▶ [Exercise task] Every line containing the word "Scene" needs to be found and copied.

━━━ Dataset rows

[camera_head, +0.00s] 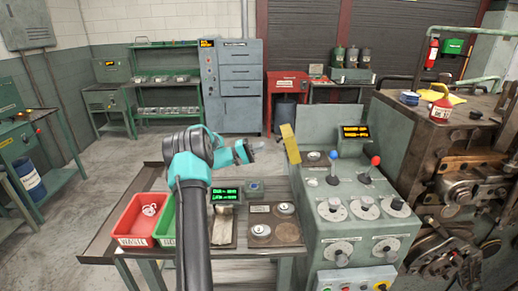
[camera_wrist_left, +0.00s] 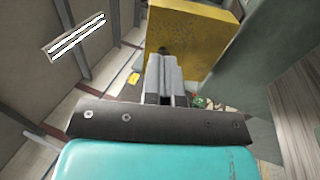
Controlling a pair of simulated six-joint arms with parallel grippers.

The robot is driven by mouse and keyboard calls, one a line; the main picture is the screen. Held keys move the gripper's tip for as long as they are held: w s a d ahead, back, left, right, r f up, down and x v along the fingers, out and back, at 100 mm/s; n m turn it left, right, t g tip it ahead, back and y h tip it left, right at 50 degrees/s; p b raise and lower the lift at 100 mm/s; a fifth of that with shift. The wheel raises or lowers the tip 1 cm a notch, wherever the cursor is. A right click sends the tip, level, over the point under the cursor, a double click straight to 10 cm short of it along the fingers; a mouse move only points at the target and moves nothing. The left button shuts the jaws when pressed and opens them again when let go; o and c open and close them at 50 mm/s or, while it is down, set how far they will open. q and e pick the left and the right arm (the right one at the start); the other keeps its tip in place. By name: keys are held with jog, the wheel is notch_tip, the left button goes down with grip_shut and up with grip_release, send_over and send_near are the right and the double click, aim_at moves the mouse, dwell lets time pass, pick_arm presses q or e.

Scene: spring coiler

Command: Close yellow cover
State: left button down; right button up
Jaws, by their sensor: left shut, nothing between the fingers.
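The yellow cover (camera_head: 290,144) stands raised and slightly tilted at the left back edge of the grey-green machine console (camera_head: 345,240). In the left wrist view the yellow cover (camera_wrist_left: 192,32) is a broad worn plate just beyond the fingers. My left gripper (camera_head: 253,146) is shut and empty, pointing right toward the cover at about its height. In the left wrist view its closed fingers (camera_wrist_left: 165,72) overlap the cover's lower edge; I cannot tell if they touch it. My right gripper is not in view.
The console carries a blue-knobbed lever (camera_head: 334,157), a red-knobbed lever (camera_head: 375,161) and several dials. A small display (camera_head: 355,131) stands behind them. A red bin (camera_head: 147,218) and a green bin (camera_head: 166,222) sit on the bench left of the console.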

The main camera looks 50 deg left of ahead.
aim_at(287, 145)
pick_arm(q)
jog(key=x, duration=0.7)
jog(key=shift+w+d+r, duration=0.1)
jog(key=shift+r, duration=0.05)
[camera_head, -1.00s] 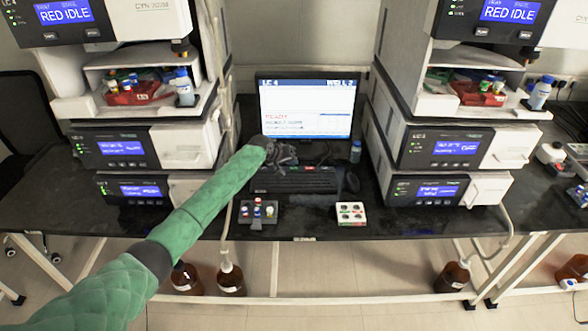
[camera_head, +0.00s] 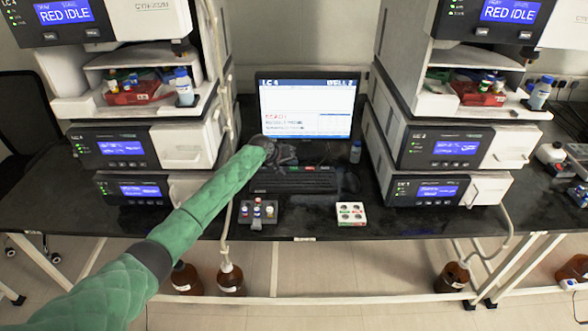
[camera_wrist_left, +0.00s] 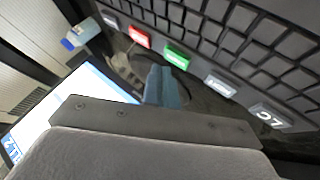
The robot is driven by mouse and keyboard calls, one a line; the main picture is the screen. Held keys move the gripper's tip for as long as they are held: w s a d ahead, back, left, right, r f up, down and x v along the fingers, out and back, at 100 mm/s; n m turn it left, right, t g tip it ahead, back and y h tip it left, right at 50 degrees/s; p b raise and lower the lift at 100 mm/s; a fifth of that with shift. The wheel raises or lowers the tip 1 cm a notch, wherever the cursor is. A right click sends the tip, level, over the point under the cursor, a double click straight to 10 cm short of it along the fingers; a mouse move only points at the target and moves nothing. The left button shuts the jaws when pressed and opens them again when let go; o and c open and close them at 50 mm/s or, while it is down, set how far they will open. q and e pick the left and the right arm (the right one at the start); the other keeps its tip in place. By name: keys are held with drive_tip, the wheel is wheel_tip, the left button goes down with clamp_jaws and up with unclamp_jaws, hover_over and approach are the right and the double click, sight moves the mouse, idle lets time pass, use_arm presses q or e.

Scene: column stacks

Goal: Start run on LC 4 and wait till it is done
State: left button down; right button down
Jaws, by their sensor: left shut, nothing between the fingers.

━━━━━━

▶ [Full solution]
Scene: spring coiler
Scene: column stacks

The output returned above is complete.